* Work required
Set aside the pictures and output only the lines from the one containing "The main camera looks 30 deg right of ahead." up to and including the one containing "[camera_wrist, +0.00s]".
____________________
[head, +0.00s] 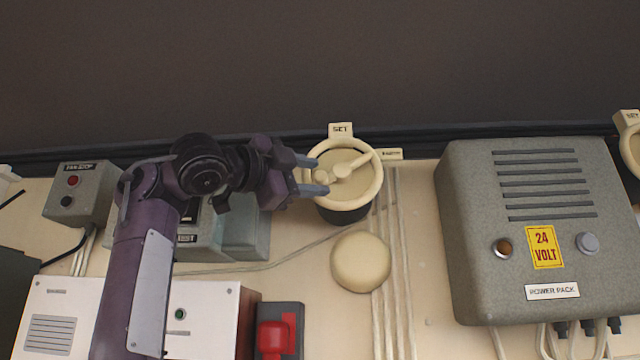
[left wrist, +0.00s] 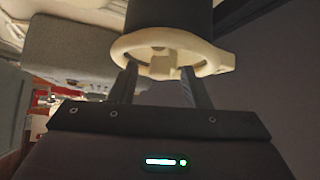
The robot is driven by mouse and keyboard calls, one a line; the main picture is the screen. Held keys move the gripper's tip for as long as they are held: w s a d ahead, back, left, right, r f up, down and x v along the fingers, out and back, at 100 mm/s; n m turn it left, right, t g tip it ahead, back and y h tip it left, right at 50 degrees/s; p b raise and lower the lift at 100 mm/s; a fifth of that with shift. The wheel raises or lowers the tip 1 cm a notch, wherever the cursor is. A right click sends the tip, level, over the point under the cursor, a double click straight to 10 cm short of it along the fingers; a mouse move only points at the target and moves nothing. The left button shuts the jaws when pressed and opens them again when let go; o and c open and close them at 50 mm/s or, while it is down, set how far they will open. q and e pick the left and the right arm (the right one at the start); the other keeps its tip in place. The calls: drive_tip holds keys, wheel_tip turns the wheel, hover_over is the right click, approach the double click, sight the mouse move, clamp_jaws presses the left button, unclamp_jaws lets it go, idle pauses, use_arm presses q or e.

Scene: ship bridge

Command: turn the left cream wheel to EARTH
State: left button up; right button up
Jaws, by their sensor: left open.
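The left cream wheel (head: 378,187) is a round rim with a pointer-like bar inside, mounted on a dark drum. A SET label (head: 341,129) stands at its top, and a second small tag (head: 390,154), too small to read surely, is at its upper right. The bar points toward that upper right side. My left gripper (head: 316,175) is open at the wheel's left edge. In the left wrist view the wheel (left wrist: 215,62) is just beyond the two fingertips (left wrist: 160,72), which straddle part of it. Whether they touch it is unclear. My right gripper is not in view.
A grey power pack box (head: 465,260) is on the right, with cables below. A round cream cover (head: 361,262) is just below the wheel. A grey fan-stop box (head: 80,192) is at the left, and a red switch (head: 273,338) is at the bottom. Another cream wheel (head: 630,150) is at the right edge.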

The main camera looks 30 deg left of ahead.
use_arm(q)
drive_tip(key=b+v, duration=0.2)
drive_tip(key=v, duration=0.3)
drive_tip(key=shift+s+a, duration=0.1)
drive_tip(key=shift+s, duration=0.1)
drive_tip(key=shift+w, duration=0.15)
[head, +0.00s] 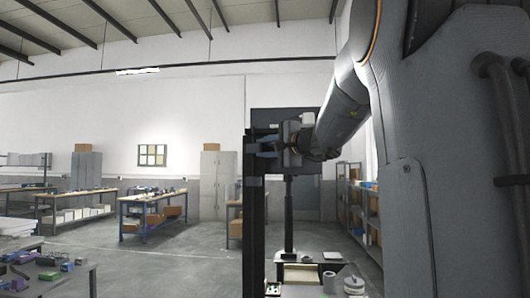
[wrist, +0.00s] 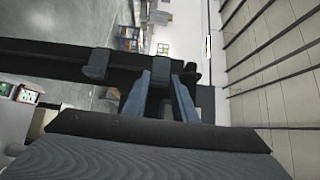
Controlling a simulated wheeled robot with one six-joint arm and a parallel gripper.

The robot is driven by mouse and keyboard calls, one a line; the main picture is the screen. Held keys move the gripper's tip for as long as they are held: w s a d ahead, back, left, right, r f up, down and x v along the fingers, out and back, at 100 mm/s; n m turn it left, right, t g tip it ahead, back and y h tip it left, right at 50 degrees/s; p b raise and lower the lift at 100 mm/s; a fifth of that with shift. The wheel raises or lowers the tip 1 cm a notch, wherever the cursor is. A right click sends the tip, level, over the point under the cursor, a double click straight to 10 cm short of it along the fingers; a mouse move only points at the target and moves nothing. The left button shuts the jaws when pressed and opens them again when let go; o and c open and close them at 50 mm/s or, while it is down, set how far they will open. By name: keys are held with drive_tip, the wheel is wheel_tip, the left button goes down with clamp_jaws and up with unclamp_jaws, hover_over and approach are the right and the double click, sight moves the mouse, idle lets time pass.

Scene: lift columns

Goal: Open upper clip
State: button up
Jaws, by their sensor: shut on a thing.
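A dark upright lift column (head: 253,235) stands in the middle of the head view. It runs sideways across the wrist view (wrist: 45,55). My gripper (head: 266,147) is at the column's upper part. In the wrist view, the two blue-grey fingers of my gripper (wrist: 163,80) meet the column's edge and are shut on a small dark part, which appears to be the upper clip (wrist: 164,68). The fingers hide much of it, so its exact position is unclear. A grey block (wrist: 98,63) sits on the column beside the fingers, apart from them.
A dark panel (head: 285,120) stands behind my gripper. Below is a bench (head: 300,258) with a white cylinder (head: 329,282) and other small items. Workbenches (head: 150,200) stand at the left and a shelf rack (head: 360,205) at the right. Open floor lies left of the column.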

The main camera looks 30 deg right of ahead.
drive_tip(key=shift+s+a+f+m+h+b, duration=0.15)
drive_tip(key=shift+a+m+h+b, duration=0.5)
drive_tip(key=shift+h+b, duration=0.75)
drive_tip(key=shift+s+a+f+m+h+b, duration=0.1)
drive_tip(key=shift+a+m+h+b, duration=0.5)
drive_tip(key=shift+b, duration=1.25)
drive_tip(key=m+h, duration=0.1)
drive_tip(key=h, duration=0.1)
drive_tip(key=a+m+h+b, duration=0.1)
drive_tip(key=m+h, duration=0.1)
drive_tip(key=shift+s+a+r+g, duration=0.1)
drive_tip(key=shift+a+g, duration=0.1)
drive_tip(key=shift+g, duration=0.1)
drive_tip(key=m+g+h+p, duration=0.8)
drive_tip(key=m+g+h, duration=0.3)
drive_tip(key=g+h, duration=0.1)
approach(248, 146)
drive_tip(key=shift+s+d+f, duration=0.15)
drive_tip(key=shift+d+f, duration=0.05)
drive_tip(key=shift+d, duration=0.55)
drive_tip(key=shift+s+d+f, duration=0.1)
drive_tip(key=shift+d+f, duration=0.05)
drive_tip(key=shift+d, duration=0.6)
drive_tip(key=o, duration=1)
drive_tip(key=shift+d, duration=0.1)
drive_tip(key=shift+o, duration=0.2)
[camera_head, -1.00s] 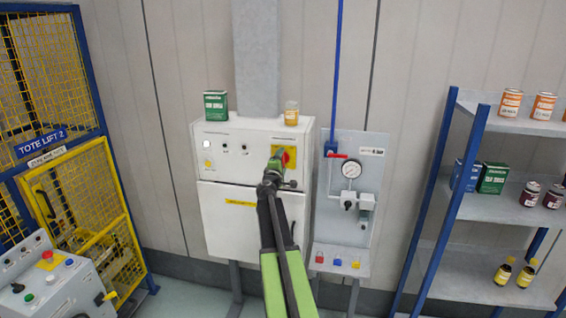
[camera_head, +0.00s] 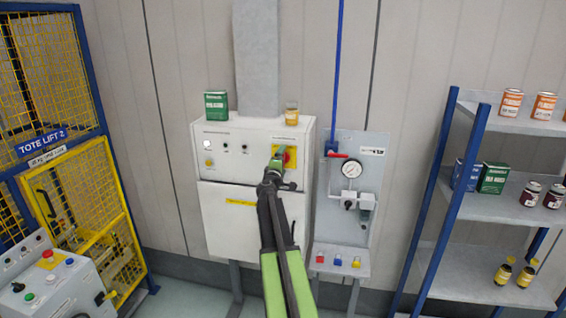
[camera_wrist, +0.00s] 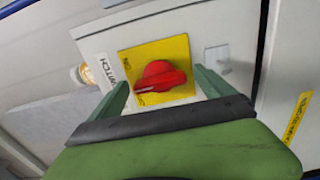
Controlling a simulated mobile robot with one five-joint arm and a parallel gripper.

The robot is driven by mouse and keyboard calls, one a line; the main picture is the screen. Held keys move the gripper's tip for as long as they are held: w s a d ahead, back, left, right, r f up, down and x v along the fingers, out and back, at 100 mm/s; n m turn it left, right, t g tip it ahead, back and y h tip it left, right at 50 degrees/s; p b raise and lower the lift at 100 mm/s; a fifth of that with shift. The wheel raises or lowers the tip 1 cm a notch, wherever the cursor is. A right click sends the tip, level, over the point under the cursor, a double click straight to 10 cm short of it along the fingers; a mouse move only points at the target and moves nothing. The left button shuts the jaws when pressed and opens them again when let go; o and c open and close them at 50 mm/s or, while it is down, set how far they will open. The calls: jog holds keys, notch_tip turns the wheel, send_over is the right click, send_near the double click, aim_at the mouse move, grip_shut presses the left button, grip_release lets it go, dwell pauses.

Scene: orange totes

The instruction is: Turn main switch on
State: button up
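The main switch is a red rotary knob on a yellow plate, on the upper right of a white cabinet (camera_head: 222,150). In the wrist view the red knob (camera_wrist: 160,76) and its yellow plate (camera_wrist: 178,48) show clearly, with "ON" lettering near one edge and part of a "SWITCH" label beside it. In the head view my gripper (camera_head: 277,160) covers much of the plate and the knob (camera_head: 290,157). In the wrist view my gripper (camera_wrist: 162,84) is open, with a green finger on each side of the knob. I cannot tell whether the fingers touch it.
A green box (camera_head: 215,105) and a small jar (camera_head: 291,114) stand on the cabinet top. A gauge panel (camera_head: 350,200) is close on the right. A shelf (camera_head: 490,200) stands far right; a control console (camera_head: 60,285) and yellow cage (camera_head: 90,200) are left.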

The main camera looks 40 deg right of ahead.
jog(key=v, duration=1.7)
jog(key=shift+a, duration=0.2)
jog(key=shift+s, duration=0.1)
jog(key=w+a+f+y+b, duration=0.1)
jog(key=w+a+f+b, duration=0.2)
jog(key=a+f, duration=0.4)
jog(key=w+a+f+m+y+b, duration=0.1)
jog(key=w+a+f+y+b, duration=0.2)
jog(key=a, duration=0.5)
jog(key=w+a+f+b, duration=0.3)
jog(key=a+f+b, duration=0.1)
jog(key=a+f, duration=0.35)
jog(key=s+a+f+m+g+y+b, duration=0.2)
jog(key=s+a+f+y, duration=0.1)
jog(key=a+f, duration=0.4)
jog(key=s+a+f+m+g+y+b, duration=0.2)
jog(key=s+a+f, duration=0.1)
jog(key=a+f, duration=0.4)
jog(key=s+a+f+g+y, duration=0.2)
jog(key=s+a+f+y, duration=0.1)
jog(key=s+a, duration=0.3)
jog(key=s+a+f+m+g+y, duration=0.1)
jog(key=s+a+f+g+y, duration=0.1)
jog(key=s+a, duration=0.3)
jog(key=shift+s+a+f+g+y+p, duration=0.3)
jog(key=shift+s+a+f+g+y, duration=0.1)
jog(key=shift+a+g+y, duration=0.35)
____________________
* Output below
The main camera looks 30 deg right of ahead.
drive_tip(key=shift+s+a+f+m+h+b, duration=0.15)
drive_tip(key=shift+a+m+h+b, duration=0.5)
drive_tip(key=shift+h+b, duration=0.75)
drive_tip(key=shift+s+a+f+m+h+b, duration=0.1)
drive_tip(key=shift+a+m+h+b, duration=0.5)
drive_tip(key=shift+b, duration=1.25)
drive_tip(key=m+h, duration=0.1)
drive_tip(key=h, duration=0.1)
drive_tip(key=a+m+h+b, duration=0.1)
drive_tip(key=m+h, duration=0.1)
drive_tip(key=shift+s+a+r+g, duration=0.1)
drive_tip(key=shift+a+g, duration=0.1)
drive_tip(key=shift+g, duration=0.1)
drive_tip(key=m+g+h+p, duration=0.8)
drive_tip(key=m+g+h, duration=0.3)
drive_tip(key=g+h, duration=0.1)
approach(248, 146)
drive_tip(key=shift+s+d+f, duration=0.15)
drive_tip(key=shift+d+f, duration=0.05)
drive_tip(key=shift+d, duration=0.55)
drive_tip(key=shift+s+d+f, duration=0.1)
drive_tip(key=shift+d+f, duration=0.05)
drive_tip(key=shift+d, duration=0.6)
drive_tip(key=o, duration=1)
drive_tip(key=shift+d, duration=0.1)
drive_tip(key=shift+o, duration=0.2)
[camera_head, -1.00s] 
[camera_head, +0.00s] 
[camera_wrist, +0.00s] 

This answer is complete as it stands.